The F-5 in its current state only realistically offers MiG-21 ‘Fishbed’ threat replication and desperately needs to be modernised to offer credible modern-day opposition.
In October, indefinite delivery/indefinite quantity (IDIQ) contracts worth ISD6.4 billion to provide contracted adversary air (AdAir) support over the next five years were awarded by the US Air Force (USAF) to four companies. According to Jane’s the US Navy, that has pioneered the use of contractor owned/contractor operated (COCO) adversaries in the 1990s, is looking at a number of ways to enhance its own ‘red air’ support to front line forces.
Three reserve command squadrons of former Swiss Air Force Northrop F-5N Tiger IIs, plus three F-5F ‘Frankentiger’ two-seaters, which mated existing F-5F front fuselages with former Swiss rear fuselages, are currently operated by the US Navy and US Marine Corps (USMC). Despite plans to ‘sundown’ the F-5 in 2015, it is now looking at ways to keep them relevant for modern training, and to extend them out past 2030.
The US Department of Defense USD718 billion Fiscal Year (FY) 2020 budget included USD39.7 million to acquire a further 22 F-5E/Fs from Switzerland, to supplement and in some cases replace the 43 aircraft currently in service.
The F-5 started as a privately funded light fighter program by Northrop in the 1950s. The design team wrapped a small, highly aerodynamic fighter around two compact and high-thrust General Electric J85 engines, focusing on performance and a low cost of maintenance. Though primarily designed for a day air superiority role, the aircraft is also a capable ground-attack platform. The F-5A entered service in the early 1960s. During the Cold War, over 800 were produced through 1972 for U.S. allies. Though the USAF had no need for a light fighter, it did procure approximately 1,200 Northrop T-38 Talon trainer aircraft, which were directly based on the F-5A.

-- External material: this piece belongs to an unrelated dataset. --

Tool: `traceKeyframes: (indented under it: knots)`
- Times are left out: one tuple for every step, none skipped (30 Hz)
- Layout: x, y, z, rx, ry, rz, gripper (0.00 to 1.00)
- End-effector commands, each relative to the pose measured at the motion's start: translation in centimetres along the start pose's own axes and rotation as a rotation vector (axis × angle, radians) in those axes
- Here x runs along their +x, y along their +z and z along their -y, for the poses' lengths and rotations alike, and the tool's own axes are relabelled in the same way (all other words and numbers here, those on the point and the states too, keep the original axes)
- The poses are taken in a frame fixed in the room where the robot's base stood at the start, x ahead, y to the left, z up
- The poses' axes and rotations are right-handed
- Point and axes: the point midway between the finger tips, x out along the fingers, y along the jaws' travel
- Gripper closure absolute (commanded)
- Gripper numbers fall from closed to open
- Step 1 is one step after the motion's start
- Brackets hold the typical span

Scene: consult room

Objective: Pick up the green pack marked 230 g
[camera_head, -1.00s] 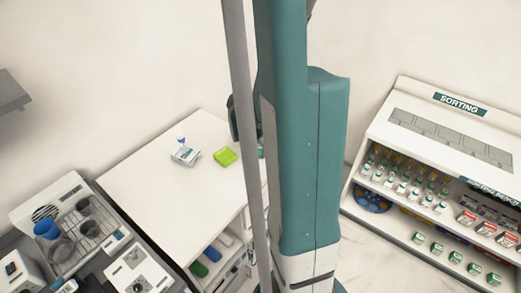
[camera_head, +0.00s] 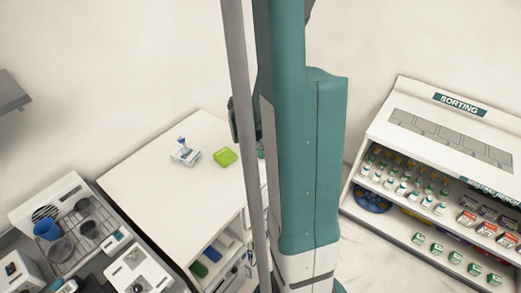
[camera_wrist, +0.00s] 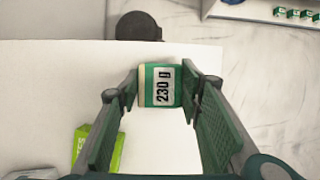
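The green pack marked 230 g (camera_wrist: 161,86) shows in the wrist view, with a pale left side and its label turned sideways. It stands near the far edge of the white tabletop (camera_wrist: 65,85). My gripper (camera_wrist: 159,90) is open, with one finger on each side of the pack. A narrow gap shows at the left finger; the right finger is very close, and I cannot tell whether it touches. In the head view, only a small green sliver (camera_head: 261,153) shows beside my column, probably this pack. My gripper is mostly hidden there.
A lime-green box (camera_wrist: 112,150) lies by my left finger; it also shows in the head view (camera_head: 225,157). A blue-and-white item (camera_head: 184,153) stands beside it. A sorting shelf (camera_head: 440,130) with several bottles and packs stands at right.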

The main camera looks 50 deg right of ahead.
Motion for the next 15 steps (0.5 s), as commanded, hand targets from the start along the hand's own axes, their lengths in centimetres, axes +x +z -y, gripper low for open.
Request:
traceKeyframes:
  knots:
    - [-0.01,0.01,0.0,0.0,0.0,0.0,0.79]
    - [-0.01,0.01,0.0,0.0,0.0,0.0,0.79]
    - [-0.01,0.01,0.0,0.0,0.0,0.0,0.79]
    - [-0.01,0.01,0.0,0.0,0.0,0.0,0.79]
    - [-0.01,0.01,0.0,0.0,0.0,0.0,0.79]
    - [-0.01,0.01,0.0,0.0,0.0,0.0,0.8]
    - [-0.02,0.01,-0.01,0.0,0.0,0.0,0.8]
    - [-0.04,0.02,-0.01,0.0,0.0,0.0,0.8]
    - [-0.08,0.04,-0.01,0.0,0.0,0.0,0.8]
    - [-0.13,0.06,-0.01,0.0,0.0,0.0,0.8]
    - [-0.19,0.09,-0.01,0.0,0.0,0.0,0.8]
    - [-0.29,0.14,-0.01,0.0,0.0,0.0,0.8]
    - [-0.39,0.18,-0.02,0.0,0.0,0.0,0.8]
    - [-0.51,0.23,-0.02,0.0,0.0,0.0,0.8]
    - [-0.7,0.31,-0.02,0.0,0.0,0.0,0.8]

After winning the International Fighter Aircraft Competition, a program aimed at providing effective low-cost fighters to American allies, in 1970, Northrop introduced the second-generation F-5E Tiger II in 1972. This upgrade included more powerful engines, higher fuel capacity, greater wing area and improved leading-edge extensions for better turn rates, optional air-to-air refueling, and improved avionics including air-to-air radar. It has served in a wide array of roles, being able to perform both air and ground attack duties; the type was used extensively in the Vietnam War. A total of 1,400 Tiger IIs were built before production ended in 1987. More than 3,800 F-5s and the closely related T-38 advanced trainer aircraft were produced in Hawthorne, California.
As told above the F-5N/F variants are still in service with the US Navy and USMC as adversary aircraft.

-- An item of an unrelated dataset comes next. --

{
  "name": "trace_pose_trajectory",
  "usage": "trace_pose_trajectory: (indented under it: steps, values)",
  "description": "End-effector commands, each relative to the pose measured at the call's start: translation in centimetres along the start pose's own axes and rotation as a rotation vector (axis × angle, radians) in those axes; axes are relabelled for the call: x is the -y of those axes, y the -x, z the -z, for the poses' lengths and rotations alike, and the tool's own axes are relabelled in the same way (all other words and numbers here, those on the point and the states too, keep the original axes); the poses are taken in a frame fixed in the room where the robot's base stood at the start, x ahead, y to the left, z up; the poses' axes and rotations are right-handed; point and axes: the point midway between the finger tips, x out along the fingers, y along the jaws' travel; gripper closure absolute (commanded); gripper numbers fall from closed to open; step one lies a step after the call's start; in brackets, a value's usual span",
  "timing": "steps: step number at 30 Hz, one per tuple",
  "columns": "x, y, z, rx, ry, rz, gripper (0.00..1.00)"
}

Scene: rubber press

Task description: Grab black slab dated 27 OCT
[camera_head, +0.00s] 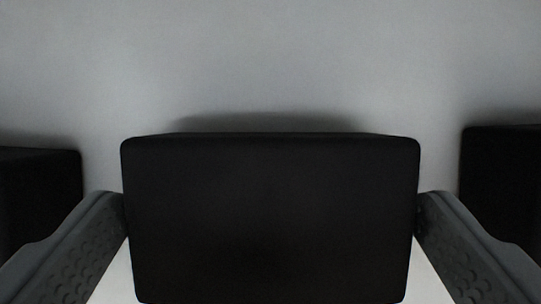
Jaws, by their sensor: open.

The Tiger II in fact is ideal for the role; cheap to operate, simple to maintain with no complex systems. However, the aircraft in its current state only realistically offers MiG-21 ‘Fishbed’ threat replication and desperately needs to be modernised to offer credible modern-day opposition.

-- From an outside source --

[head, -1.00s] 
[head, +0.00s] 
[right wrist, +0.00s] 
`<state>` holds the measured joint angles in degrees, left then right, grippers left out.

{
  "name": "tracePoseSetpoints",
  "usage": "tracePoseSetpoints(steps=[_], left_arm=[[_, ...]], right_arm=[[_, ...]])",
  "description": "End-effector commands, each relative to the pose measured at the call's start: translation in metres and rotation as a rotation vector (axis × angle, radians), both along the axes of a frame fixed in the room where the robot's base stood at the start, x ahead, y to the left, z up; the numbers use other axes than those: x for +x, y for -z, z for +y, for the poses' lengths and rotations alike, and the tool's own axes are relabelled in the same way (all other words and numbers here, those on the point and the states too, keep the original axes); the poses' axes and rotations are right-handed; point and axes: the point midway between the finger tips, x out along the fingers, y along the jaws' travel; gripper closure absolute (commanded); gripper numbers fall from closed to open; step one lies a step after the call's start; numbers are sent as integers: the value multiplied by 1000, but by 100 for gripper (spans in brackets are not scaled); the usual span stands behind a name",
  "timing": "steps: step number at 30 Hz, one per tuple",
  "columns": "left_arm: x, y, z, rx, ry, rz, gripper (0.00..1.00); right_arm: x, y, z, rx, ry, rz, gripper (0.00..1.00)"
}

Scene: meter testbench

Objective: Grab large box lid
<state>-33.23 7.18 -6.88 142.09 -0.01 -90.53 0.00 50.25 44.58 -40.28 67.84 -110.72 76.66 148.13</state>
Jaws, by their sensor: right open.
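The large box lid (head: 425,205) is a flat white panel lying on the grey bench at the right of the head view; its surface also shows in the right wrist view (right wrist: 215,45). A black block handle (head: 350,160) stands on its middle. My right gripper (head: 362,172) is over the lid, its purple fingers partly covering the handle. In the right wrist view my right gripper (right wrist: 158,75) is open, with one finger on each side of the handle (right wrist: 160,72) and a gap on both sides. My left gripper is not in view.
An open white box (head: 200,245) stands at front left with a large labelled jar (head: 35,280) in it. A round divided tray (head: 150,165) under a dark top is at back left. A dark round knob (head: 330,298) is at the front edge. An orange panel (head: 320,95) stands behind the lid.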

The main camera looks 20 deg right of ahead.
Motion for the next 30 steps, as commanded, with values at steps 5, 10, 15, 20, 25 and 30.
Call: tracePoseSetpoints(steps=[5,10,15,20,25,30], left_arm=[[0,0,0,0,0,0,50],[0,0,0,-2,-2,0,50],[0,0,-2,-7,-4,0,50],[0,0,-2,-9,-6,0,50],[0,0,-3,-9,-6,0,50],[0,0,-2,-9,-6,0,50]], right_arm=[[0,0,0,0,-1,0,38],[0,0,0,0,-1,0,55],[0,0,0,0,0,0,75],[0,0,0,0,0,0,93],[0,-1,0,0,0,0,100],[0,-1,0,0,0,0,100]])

Tactical Air Support Inc (TacAir) of Reno, Nevada, acquired a fleet of 21 F-5E/Fs from the Royal Jordanian Air Force in 2017 and immediately began developing a bespoke upgrade for the aircraft at its maintenance and logistics facility in St Augustine, Florida. The company was rewarded when in late 2018 it was awarded a five-year USD107 million contract from the navy to provide adversary services in addition to training for air and ship crews to counter electronic threats.